Graceful Journey

July 24, 2004 - Aug. 13, 2005

Showing Up

 

The past week has been a blah week. I have not wanted to write AT ALL. I have tried to do it but it has just been gray . . . void of color and clarity. I was still feeling pretty low on Wednesday morning when it was time for my writing class. I did not want to go. But, I have paid for the classes and I would have such terrible guilt after paying and not going . . . so I went. Within about ten minutes I confessed my attitude to them . . . that I didn't want to be there.

The topic for the class on Wednesday was momentum. We had done one exercise in writing about momentum and one of the ladies shared that sometimes you just have to show up. She related it to my experience that day. I didn't want to be there but once I decided to show up, the momentum swept me along. Soon my writing energy was restored and I was back on solid ground again.

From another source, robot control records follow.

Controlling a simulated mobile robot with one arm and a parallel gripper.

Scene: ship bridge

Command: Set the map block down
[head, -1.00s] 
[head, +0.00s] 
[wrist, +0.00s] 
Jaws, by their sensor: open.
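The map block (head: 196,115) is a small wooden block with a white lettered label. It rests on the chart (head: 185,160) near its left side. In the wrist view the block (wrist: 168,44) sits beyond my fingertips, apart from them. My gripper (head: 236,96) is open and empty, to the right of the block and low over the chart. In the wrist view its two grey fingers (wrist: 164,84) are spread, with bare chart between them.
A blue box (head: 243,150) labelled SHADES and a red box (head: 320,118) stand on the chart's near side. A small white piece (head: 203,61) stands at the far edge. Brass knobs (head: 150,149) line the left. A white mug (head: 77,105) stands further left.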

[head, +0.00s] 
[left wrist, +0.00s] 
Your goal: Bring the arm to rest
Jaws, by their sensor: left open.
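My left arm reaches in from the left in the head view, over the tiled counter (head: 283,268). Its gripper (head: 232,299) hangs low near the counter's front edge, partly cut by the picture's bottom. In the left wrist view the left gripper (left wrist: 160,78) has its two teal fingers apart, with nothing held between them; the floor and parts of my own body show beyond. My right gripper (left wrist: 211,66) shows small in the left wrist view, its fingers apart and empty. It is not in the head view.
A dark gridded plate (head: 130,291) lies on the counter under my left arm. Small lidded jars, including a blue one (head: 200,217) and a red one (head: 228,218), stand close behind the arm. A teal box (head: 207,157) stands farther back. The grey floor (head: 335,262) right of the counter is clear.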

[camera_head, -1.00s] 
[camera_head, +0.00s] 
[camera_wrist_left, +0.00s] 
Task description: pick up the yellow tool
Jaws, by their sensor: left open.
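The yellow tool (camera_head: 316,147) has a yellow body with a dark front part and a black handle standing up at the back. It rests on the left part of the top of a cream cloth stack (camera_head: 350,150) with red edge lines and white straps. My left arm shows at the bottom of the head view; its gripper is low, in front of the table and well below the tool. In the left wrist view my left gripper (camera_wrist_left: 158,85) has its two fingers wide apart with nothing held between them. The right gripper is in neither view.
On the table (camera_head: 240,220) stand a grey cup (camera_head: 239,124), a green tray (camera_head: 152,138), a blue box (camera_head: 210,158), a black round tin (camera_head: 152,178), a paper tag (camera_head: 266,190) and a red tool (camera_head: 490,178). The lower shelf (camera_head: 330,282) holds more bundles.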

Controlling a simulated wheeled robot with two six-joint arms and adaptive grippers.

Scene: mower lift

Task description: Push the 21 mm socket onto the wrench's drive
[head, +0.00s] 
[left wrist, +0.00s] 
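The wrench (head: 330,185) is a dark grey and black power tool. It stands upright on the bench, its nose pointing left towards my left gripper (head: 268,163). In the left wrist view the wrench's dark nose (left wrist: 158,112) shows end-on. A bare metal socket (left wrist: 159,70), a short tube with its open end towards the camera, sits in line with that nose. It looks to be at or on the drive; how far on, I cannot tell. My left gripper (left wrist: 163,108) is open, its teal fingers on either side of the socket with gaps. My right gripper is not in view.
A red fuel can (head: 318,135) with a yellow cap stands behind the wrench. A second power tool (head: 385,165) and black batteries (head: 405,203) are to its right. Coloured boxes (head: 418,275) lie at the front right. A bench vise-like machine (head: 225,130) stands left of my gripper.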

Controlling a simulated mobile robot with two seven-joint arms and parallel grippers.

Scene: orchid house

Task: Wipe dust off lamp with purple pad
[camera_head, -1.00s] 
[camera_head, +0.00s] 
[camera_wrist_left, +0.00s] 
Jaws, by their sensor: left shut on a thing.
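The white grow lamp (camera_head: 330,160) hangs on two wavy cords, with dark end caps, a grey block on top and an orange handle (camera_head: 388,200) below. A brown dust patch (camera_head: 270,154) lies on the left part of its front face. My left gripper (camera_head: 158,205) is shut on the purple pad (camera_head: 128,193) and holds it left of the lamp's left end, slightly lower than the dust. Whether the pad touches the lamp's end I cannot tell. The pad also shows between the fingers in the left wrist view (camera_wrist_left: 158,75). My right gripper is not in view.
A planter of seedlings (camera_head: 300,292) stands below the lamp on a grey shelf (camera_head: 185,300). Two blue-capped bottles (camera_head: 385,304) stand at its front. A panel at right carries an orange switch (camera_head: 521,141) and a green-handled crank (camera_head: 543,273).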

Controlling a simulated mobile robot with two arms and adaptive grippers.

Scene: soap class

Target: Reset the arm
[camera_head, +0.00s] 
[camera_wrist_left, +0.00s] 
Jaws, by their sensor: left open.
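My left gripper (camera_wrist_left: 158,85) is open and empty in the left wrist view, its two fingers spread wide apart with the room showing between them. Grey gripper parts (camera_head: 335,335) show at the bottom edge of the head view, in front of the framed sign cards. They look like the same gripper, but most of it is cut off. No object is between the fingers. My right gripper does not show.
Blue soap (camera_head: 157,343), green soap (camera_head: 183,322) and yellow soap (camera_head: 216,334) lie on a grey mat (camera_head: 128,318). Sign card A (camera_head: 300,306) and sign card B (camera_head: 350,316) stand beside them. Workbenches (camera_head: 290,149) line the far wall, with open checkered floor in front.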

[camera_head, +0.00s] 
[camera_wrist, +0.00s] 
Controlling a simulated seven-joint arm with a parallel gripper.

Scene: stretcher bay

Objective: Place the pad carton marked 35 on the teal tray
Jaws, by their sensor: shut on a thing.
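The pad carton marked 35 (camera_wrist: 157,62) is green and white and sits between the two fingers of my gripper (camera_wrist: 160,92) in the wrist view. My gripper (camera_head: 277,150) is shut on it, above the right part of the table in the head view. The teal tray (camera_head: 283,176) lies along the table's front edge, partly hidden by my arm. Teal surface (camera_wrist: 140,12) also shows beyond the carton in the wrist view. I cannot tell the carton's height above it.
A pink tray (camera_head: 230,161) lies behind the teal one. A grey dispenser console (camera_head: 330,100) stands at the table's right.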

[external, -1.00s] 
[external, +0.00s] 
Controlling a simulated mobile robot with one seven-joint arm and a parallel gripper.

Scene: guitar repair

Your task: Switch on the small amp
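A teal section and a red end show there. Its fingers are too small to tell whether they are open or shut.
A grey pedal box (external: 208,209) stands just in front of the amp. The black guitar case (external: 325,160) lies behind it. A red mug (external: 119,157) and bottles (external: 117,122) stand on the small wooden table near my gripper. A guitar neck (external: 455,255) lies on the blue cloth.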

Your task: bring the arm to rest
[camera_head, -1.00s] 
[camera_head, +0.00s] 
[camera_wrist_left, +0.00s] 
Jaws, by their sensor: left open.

Then today someone mentioned my web journal and I realized that I need to apply the same discipline to this journal. I just need to show up. I need to quit worrying about having a perfect, polished, piece of writing to post. (Hey, how about that alliteration?) It's not about posting the finished product. It is about the process, the journey.

So, look for more posts. I plan on showing up each evening and pouring my day out here. Maybe that way I can leave it here and go to bed without all of the thoughts running around in my head.

At least three of the children are waiting for me to read to them before bed. So, I am outta here!!